Thursday, December 5, 2013

"Martha, Martha, Be Still"

Finally, somebody gets it:  Leonard Freeman in The Living Church, to be precise.  Finally, somebody acknowledges the thing that's really at issue here:  the spiritual life of those at worship.
There are two primary, competing understandings of spiritual practice at Sunday worship. One view values change: new things each week to pique our interest, catch our attention, say different things. The other says that rote is precisely the point and practice.

Clergy mostly favor variety, I think. We experience the liturgy differently than everyone else, but do not often realize it. We project our experience onto parishioners’ experience, but the two are different.

We lead the service every time — often twice or more on a Sunday — week in and week out. Many parishioners see themselves as “regular” if they show up once or twice a month. Clergy can grow bored, while parishioners want liturgy to look like what they experienced the last time, so that they feel they belong and are part of things — are regular.

A deacon told me recently about how stifling it felt to look after the details in worship services week after week. He wanted to “break it open.” We had just heard the “Martha, Martha” lesson (Luke 10:38-42) the previous Sunday. I pointed out that clergy are the Marthas while parishioners are the Marys: sitting at Jesus’ feet, listening to his words, while we scurry about doing the dishes.

The first Easter after I retired I sat in church and thought: Wow! This is terrific! I believe all this. I love the music and know the liturgy. I’m not exhausted at having just finished a dozen other services this week, and I’m not worrying about acolytes, who’s doing what, or the people I’ve got to talk to.

I got to be Mary instead of Martha, and it was good.

Which raises the rote question again: the totally, overtly (and, yes, overly) familiar, which is its own point. Eastern and earlier Anglican spiritual practice says yes to words that are so familiar as to become a mantra. We say the phrases, they wash over us, precisely so that we can go to another place — somewhere deeper, meditative, elsewhere.

The words have a rational meaning that enters our consciousness and imprints the subconscious mind. But also they become a gateway into a transcendent, spiritual place.

We forgot that in taking away the “thee/thou” lineage, dating to the 1549 prayer book, we were abandoning a mantra that generations knew and loved, which helped them connect to God.

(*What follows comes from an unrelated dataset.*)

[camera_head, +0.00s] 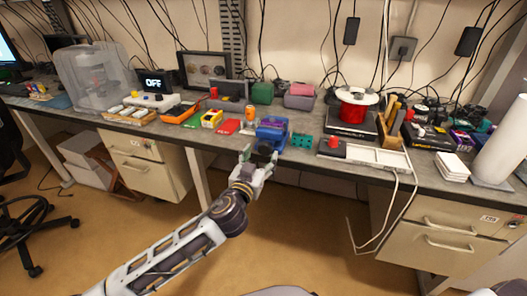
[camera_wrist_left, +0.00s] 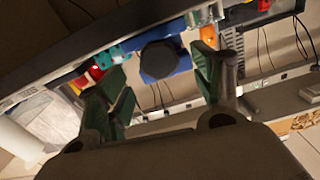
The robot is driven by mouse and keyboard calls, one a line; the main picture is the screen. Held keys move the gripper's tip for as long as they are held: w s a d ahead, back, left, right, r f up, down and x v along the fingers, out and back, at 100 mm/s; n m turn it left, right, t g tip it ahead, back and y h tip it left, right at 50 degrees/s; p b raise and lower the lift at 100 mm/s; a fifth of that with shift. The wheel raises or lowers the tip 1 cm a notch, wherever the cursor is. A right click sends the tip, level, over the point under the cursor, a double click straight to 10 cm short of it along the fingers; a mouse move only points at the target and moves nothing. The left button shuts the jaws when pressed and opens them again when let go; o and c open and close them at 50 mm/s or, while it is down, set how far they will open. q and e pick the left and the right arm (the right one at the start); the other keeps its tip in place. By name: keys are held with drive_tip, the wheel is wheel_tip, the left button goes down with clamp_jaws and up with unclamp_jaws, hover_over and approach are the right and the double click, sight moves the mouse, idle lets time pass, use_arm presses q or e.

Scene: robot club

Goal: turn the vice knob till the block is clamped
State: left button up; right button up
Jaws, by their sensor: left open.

Also, we were not particularly honest about something else when we debated whether to adopt the 1979 prayer book. A lot of people said that Rite II was really just updating language, but in fact Rite I and Rite II have very different theologies.

We moved from a Rite I transcendent God (altar against the wall, we unworthy sinners at a distance, highly individual and introspective) to Rite II’s immanent God (in the midst of us, altar in the center, redeemed people worthy to stand). We — us, the group — overshadowed individual private moments.

Along the way, not inconsequently, a form of worship faded that probably half the Episcopal churches in America had used three out of four Sundays as their main service: Morning Prayer. It is by definition a more individual prayer-and-listening format that does not require a group, but we had grown accustomed to its cadence and rhythms.

There were good reasons for the shifts, including ecumenical ones. We wanted to recapture the visceral, communal connection of sacrament. And shifting to one lectionary also solved the built-in theological split between Morning Prayer and Holy Communion congregations, God-in-creation versus Jesus-as-sacrifice. No wonder the two seemed like different worlds.

The Book of Common Prayer was a vehicle for “the same,” and I would argue that there is a very important place for the regular, the familiar, Sunday after Sunday. Let’s put away the printing presses and copying machines and save a tree or two.

Use the book.

Give the people sameness, consistency, a mantra.

Go for the rote. Give it a season, and then another season.

Leave it alone.

Stop being Martha.

And let Mary listen, and deepen, and connect with the Spirit.


I also really appreciate his acknowledgement that "We forgot" that the 1928 book actually helped some people "connect to God."   

I mean, I like the 1979 quite a lot, myself, but I totally understand the difficulty some people had with it.  (I have a theory, in fact, is that this is where the current great cultural gap/rift between clergy and laity in the Episcopal Church originated.)